On the other hand, I just love using the new LV LA Jack so I'll probably buy the extra blades if they work as well in practice as they do in theory.

Phillip Pattee
11-13-2007, 10:16 PM
Jeff,
I don’t own what I am going to mention, so just take it as theory. It is always more frugal to by a tool that is a multi-tasker than it is to buy special purpose tools. I think a smoother is an excellent choice for your plane after next. For difficult grain, a higher cutting angle has proven more effective. The LV low angle planes bed at 12 degrees and have plane bevels of 25, 38, and 50 degrees available. York pitch is a 50 degree cutting angle and has been very effective in working with highly figured woods to avoid tear out. York pitch is achieved with the 38 degree blade laid on the 12 degree bed. The LV blade is also available as a toothed blade that will also produce a York pitch. The advantage of a toothed blade is that instead of one wide cut you produce many small cuts that minimize the chance of tear out.
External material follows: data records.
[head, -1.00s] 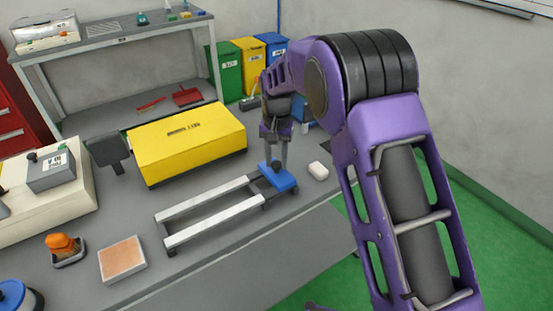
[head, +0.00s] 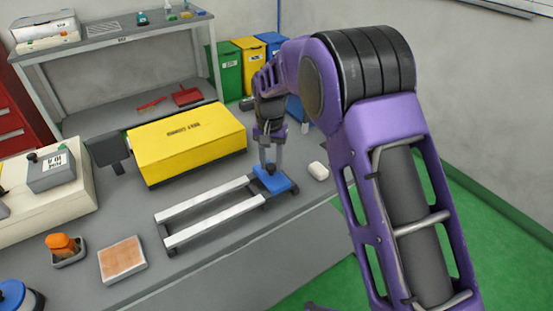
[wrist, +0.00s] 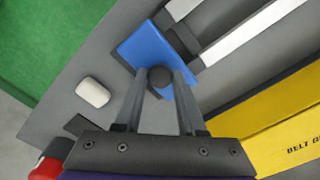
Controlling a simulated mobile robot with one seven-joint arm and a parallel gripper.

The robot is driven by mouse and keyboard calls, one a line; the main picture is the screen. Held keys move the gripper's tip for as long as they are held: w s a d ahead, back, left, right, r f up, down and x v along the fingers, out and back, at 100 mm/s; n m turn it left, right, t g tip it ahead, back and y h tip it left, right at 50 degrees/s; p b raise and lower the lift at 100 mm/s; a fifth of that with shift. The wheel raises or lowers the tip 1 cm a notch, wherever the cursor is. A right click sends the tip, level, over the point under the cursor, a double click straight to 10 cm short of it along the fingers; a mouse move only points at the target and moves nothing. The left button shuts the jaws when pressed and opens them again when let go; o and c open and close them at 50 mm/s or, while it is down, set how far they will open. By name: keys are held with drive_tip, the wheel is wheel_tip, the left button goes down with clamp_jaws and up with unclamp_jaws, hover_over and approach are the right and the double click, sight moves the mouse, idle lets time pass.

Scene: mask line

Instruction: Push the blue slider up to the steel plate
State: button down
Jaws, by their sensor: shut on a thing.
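The blue slider (head: 279,184) is a flat blue block with a dark round knob, at the right end of two pale parallel rails (head: 207,202). It also shows in the wrist view (wrist: 143,47). My gripper (head: 271,164) stands over it, pointing down, with its fingers on either side of the knob (wrist: 160,76); in the wrist view (wrist: 160,80) it is shut on the knob. A dark block (wrist: 183,42) sits between the rails beside the slider. I cannot clearly pick out the steel plate.
A long yellow box (head: 190,145) lies behind the rails. A white rounded block (head: 318,171) is right of the slider. A tan-topped tile (head: 122,260) and an orange item (head: 62,243) are at the front left. The rails between slider and left end look clear.

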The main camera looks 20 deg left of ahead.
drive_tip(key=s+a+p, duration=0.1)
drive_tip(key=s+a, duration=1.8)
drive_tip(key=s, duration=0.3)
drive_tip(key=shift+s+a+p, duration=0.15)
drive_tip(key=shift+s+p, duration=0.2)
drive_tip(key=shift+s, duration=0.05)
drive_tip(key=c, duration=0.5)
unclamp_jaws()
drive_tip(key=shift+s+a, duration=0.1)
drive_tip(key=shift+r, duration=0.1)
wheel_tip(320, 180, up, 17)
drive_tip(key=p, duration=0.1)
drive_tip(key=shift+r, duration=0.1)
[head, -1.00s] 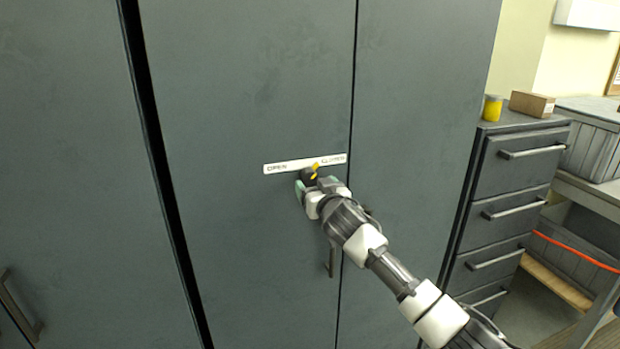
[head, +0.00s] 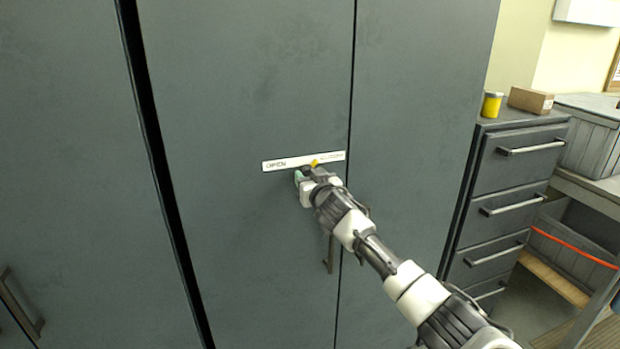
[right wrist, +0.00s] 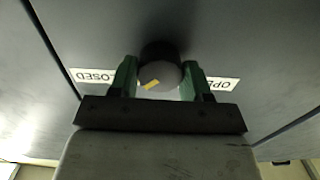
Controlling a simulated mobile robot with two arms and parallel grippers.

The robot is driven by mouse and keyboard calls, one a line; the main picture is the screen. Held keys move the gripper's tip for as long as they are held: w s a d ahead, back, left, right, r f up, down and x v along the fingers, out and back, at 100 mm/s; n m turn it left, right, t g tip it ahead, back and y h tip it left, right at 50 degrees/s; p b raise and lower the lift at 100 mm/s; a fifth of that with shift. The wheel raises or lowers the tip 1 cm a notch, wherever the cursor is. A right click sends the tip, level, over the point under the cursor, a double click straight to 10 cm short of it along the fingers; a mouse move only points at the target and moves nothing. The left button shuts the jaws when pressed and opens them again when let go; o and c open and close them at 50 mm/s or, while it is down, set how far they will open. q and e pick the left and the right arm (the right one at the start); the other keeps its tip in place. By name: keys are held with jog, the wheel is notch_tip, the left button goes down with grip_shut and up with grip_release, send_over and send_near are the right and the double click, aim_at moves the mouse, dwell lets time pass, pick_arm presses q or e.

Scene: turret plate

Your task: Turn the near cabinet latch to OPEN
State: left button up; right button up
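The near cabinet latch is a dark round knob (right wrist: 160,72) with a grey face and a yellow pointer mark. It sits just below a white label strip (head: 282,164) reading OPEN at left and CLOSED at right. The yellow mark (head: 314,162) points up and right, toward the CLOSED side. My right gripper (head: 308,174) is at the knob and hides most of it in the head view. In the right wrist view its green fingers (right wrist: 160,75) stand on both sides of the knob, with no clear gap at the tips. My left gripper is not in view.
The tall grey cabinet door (head: 240,90) fills the middle, with a vertical handle (head: 329,254) below the latch. At right stand a drawer unit (head: 512,190), a yellow can (head: 492,106) and a brown box (head: 530,100). The door left of the latch is clear.

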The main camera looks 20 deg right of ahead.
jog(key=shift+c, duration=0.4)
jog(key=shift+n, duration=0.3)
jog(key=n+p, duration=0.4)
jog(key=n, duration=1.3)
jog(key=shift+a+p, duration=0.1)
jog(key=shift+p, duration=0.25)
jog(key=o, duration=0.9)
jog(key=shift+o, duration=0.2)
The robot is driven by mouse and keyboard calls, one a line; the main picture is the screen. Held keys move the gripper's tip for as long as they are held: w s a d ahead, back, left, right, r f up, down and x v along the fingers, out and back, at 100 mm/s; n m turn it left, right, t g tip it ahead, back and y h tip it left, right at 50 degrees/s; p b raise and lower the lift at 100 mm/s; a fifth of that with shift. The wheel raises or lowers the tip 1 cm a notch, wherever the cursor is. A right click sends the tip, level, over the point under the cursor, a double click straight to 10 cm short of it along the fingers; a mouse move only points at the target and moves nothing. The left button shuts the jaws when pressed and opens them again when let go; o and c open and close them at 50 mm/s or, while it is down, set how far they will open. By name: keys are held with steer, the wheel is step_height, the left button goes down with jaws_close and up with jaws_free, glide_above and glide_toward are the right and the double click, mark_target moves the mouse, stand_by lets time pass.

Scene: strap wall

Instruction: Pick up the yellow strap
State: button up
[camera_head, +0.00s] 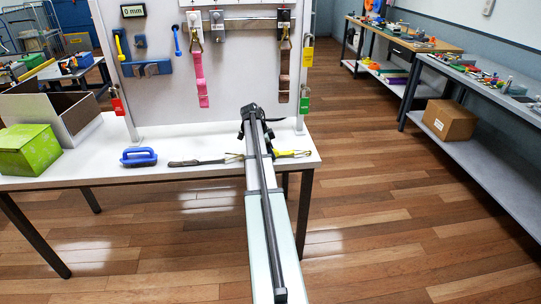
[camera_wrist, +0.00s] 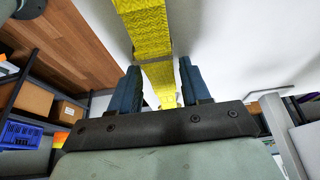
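The yellow strap (camera_wrist: 148,33) lies along the white table surface in the wrist view, with a thin grey band across it. My gripper (camera_wrist: 160,82) is open over it, with one blue finger on each side of the strap and small gaps between; I cannot tell whether either finger touches it. In the head view a short yellow piece, apparently the strap's end (camera_head: 290,153), shows on the white table (camera_head: 104,172) just right of my arm. My arm hides the rest, and my gripper (camera_head: 250,112) points away toward the wall panel.
A blue handled tool (camera_head: 138,157) and a dark strap (camera_head: 195,162) lie left of my arm. Pink (camera_head: 201,80) and brown (camera_head: 284,77) straps hang on the panel (camera_head: 160,92). A green box (camera_head: 30,152) and an open carton (camera_head: 72,118) stand at the table's left.

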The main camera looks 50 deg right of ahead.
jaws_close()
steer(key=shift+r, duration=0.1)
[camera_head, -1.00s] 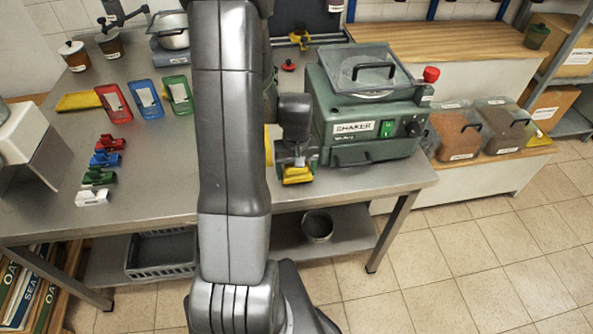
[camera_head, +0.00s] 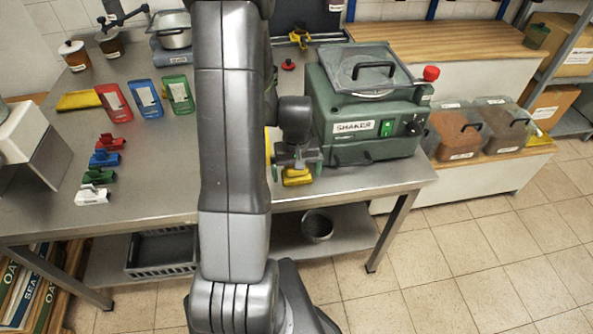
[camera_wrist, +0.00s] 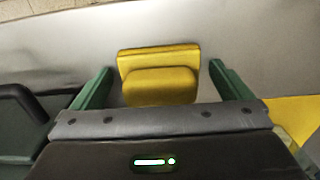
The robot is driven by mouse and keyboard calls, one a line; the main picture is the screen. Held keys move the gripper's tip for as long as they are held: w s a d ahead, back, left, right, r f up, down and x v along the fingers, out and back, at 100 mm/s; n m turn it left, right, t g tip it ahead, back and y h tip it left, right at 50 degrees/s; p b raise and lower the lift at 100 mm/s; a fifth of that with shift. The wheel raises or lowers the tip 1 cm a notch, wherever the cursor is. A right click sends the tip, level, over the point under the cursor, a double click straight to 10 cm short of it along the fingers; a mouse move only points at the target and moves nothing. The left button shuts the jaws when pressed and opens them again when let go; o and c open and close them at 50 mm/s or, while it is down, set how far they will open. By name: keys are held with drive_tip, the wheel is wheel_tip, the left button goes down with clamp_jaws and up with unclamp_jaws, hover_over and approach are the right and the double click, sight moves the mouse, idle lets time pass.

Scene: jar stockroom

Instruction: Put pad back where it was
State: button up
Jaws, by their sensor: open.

You would have to go back over the surface with a regular blade after the toothed cuts, but then you are shaving off the ridges left by the previous pass. So this plane, or one similar to it, with one of the regular blades of your choice and a toothed blade may do all you need.

JayStPeter
11-13-2007, 10:30 PM
I'm just a couple years ahead of you. My most used planes are the LV LA block, medium shoulder and a Bedrock #605. So far, I don't use the LA smoother much, but that might change. I use the 605 to smooth out my panel glueups. Much easier and faster than a sander. I recently got the LA jointer and am looking at the LA jack for future consideration.